The Civil ‘Token Sale’ is just winding up and although they received over 2 million US dollars of support pledged in the form of agreements to purchase tokens, unfortunately their target of 4 million US appears unlikely to be met. So it looks like Civil will have to go back to the drawing board regarding fundraising. In the current crypto market, raising a significant amount through non-speculative tokens like this one is very difficult so it might be that Civil needs to look at alternative options. However, they do already have over 1 million US dollars of support guaranteed by their main funder – Blockchain technology startup ConsenSys. The thirteen Civil First Fleet Newsrooms have already launched operations on the Civil platform and Civil has also formed a partnership with The Associated Press so they will continue developing this idea despite this setback.
We aim to run a crowd equity campaign on Pledgeme in early 2019 in order to raise a significant amount (likely to be $500,000) to transition the Scoop publishing business towards a blockchain integrated functionality so we can integrate with a network such as Civil and integrate Scoop with the blockchain.

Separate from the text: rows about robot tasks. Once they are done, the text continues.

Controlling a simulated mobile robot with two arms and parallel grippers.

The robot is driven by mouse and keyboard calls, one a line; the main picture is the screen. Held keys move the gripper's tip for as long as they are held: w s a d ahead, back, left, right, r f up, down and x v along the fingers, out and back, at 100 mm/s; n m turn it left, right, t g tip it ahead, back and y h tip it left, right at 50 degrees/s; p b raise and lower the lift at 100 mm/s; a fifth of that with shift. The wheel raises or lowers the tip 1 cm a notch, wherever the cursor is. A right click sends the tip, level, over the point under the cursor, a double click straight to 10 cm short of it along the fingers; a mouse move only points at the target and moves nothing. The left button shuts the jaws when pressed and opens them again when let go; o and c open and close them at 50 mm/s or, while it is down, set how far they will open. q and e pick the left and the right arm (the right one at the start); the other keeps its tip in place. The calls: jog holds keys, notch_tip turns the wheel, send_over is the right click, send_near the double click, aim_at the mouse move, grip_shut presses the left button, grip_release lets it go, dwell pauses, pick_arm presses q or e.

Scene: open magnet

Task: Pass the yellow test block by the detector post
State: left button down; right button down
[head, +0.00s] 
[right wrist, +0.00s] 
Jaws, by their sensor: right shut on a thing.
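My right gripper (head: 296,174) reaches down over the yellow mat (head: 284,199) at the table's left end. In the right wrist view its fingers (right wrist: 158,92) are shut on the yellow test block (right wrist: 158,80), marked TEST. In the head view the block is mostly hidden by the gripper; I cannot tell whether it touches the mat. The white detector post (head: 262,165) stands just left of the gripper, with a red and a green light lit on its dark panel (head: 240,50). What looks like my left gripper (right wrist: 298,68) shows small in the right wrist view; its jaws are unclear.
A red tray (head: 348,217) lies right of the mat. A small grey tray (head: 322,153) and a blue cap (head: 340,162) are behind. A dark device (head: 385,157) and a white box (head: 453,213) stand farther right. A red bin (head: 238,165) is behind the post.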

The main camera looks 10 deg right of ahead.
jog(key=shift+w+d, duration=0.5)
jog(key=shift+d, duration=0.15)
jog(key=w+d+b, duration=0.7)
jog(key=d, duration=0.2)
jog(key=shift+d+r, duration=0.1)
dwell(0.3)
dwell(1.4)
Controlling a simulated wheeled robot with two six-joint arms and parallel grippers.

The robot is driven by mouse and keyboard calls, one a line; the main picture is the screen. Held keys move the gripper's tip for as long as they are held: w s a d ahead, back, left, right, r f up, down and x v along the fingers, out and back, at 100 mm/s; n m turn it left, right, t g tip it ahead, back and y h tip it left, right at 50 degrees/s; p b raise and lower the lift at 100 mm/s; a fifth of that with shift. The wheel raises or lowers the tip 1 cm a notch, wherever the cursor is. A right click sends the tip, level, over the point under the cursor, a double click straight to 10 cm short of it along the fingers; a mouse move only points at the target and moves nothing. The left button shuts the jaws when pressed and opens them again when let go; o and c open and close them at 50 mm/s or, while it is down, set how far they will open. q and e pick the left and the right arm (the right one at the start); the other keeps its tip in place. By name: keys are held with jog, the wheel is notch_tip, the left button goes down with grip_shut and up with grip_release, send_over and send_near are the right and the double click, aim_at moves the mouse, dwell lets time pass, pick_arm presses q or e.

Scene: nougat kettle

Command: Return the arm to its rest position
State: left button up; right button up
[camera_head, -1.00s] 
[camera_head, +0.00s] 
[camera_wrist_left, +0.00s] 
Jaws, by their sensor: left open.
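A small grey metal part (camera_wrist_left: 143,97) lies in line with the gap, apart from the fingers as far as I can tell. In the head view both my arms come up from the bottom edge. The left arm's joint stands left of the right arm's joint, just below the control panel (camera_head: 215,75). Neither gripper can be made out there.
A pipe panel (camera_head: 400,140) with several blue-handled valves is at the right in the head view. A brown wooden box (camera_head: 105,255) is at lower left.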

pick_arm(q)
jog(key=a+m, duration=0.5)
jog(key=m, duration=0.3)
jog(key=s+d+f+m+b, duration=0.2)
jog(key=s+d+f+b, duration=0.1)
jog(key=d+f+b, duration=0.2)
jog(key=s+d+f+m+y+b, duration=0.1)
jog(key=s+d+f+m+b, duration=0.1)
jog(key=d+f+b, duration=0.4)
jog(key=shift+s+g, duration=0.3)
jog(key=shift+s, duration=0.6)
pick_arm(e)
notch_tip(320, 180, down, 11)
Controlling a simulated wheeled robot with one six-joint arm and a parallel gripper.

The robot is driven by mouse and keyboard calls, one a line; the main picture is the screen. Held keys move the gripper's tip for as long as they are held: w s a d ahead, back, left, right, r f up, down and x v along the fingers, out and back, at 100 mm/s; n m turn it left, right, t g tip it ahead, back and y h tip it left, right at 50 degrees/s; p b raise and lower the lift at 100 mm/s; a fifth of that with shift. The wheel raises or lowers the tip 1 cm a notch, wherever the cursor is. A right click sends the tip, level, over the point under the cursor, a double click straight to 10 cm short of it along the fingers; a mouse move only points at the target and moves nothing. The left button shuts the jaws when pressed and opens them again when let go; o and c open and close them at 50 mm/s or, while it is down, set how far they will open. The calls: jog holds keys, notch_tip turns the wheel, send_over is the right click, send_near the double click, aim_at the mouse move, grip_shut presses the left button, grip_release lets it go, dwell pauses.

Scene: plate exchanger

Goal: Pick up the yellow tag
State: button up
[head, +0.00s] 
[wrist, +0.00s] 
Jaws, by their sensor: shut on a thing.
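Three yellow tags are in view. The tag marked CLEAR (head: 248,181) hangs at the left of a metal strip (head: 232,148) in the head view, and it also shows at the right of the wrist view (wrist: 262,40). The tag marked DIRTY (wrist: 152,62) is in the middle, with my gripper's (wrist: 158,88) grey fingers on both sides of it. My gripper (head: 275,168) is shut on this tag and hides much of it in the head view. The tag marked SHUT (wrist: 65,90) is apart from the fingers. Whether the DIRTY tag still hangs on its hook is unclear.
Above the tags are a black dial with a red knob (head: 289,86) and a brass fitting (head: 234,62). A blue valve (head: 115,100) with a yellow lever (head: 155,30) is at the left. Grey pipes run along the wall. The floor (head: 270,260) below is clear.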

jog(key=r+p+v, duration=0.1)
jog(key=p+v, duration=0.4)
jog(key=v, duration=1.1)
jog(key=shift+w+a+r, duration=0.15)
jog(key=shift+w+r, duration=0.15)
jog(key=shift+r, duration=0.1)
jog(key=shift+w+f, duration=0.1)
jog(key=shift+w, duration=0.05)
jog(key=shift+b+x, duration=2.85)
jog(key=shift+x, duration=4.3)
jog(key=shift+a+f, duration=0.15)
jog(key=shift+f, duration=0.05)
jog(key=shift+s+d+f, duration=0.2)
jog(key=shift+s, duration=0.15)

What this means is that all Scoop articles are published to a permanent and unalterable archive so they can be authenticated and verified as the true original copy. This in effect means that Scoop will be uncensorable in the future by the state or other powers that may wish to limit our journalistic freedom.
By combining this blockchain technology with a more cooperative ownership structure we can build a truly community-owned and collaboratively operated journalism ecosystem in New Zealand. This will also make Scoop for resilient and secure by ensuring that a large sector of society and those regularly using Scoop have a stake and an interest in its success.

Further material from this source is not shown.